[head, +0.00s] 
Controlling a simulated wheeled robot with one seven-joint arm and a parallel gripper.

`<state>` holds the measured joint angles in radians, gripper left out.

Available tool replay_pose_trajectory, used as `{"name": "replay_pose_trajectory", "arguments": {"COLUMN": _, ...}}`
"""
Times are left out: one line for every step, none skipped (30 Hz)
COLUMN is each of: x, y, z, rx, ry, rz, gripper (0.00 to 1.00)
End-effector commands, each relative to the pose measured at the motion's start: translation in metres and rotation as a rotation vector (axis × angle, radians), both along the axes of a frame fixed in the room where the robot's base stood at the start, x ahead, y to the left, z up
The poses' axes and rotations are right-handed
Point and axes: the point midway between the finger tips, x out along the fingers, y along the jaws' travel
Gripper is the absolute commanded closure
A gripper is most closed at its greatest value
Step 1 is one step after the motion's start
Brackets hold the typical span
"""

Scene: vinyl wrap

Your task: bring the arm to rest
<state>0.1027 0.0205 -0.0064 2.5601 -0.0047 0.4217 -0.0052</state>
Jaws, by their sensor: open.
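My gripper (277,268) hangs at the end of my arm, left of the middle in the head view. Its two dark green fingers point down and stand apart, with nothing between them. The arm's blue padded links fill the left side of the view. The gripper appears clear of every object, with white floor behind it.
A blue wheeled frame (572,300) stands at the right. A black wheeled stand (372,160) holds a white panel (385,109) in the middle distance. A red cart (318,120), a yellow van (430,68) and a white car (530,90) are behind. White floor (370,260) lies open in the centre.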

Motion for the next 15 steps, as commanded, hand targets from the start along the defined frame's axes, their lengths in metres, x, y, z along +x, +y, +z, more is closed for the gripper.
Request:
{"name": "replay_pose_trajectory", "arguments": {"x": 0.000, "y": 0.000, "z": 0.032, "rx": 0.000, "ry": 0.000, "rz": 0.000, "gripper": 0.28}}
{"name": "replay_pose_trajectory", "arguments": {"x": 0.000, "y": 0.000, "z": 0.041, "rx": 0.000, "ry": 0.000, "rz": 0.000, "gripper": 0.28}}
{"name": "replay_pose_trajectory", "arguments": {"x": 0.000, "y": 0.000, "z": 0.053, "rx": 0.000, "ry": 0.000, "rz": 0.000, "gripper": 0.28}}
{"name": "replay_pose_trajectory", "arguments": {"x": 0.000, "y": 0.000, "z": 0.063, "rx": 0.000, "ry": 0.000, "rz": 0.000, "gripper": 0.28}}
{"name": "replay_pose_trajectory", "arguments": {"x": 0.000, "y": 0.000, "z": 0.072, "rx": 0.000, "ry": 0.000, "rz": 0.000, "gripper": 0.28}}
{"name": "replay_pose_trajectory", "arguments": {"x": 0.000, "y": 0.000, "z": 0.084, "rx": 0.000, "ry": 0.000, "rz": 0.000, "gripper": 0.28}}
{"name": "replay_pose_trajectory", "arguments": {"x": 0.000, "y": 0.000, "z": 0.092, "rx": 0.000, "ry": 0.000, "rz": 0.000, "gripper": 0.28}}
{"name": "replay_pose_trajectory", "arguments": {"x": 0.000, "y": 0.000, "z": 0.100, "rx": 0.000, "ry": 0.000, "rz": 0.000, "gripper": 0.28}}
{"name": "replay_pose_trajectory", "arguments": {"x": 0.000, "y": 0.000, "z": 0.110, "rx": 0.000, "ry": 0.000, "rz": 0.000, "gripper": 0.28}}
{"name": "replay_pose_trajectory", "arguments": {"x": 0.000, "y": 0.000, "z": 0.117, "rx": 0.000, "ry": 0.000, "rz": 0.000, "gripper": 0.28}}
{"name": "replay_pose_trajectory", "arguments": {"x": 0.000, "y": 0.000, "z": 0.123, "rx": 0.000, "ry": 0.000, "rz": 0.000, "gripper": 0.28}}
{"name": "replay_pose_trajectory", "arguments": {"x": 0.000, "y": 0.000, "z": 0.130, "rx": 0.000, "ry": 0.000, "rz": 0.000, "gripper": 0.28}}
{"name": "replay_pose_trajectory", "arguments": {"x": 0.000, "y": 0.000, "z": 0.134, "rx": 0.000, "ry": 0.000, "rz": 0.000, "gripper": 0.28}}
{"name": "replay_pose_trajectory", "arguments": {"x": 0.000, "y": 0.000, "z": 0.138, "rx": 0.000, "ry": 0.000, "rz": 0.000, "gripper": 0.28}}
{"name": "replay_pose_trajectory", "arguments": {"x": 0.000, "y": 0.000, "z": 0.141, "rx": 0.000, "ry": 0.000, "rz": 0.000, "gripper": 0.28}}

## Written problem
Extract all of the data shown above and repeat it verbatim.

## Output below
[head, +0.00s] 
Controlling a simulated wheeled robot with one seven-joint arm and a parallel gripper.

`<state>` holds the measured joint angles in radians, gripper left out.

Available tool replay_pose_trajectory, used as `{"name": "replay_pose_trajectory", "arguments": {"COLUMN": _, ...}}`
"""
Times are left out: one line for every step, none skipped (30 Hz)
COLUMN is each of: x, y, z, rx, ry, rz, gripper (0.00 to 1.00)
End-effector commands, each relative to the pose measured at the motion's start: translation in metres and rotation as a rotation vector (axis × angle, radians), both along the axes of a frame fixed in the room where the robot's base stood at the start, x ahead, y to the left, z up
The poses' axes and rotations are right-handed
Point and axes: the point midway between the finger tips, x out along the fingers, y along the jaws' travel
Gripper is the absolute commanded closure
A gripper is most closed at its greatest value
Step 1 is one step after the motion's start
Brackets hold the typical span
"""

Scene: vinyl wrap

Your task: bring the arm to rest
<state>0.1027 0.0205 -0.0064 2.5601 -0.0047 0.4217 -0.0052</state>
Jaws, by their sensor: open.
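My gripper (277,268) hangs at the end of my arm, left of the middle in the head view. Its two dark green fingers point down and stand apart, with nothing between them. The arm's blue padded links fill the left side of the view. The gripper appears clear of every object, with white floor behind it.
A blue wheeled frame (572,300) stands at the right. A black wheeled stand (372,160) holds a white panel (385,109) in the middle distance. A red cart (318,120), a yellow van (430,68) and a white car (530,90) are behind. White floor (370,260) lies open in the centre.

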Motion for the next 15 steps, as commanded, hand targets from the start along the defined frame's axes, their lengths in metres, x, y, z along +x, +y, +z, more is closed for the gripper.
Request:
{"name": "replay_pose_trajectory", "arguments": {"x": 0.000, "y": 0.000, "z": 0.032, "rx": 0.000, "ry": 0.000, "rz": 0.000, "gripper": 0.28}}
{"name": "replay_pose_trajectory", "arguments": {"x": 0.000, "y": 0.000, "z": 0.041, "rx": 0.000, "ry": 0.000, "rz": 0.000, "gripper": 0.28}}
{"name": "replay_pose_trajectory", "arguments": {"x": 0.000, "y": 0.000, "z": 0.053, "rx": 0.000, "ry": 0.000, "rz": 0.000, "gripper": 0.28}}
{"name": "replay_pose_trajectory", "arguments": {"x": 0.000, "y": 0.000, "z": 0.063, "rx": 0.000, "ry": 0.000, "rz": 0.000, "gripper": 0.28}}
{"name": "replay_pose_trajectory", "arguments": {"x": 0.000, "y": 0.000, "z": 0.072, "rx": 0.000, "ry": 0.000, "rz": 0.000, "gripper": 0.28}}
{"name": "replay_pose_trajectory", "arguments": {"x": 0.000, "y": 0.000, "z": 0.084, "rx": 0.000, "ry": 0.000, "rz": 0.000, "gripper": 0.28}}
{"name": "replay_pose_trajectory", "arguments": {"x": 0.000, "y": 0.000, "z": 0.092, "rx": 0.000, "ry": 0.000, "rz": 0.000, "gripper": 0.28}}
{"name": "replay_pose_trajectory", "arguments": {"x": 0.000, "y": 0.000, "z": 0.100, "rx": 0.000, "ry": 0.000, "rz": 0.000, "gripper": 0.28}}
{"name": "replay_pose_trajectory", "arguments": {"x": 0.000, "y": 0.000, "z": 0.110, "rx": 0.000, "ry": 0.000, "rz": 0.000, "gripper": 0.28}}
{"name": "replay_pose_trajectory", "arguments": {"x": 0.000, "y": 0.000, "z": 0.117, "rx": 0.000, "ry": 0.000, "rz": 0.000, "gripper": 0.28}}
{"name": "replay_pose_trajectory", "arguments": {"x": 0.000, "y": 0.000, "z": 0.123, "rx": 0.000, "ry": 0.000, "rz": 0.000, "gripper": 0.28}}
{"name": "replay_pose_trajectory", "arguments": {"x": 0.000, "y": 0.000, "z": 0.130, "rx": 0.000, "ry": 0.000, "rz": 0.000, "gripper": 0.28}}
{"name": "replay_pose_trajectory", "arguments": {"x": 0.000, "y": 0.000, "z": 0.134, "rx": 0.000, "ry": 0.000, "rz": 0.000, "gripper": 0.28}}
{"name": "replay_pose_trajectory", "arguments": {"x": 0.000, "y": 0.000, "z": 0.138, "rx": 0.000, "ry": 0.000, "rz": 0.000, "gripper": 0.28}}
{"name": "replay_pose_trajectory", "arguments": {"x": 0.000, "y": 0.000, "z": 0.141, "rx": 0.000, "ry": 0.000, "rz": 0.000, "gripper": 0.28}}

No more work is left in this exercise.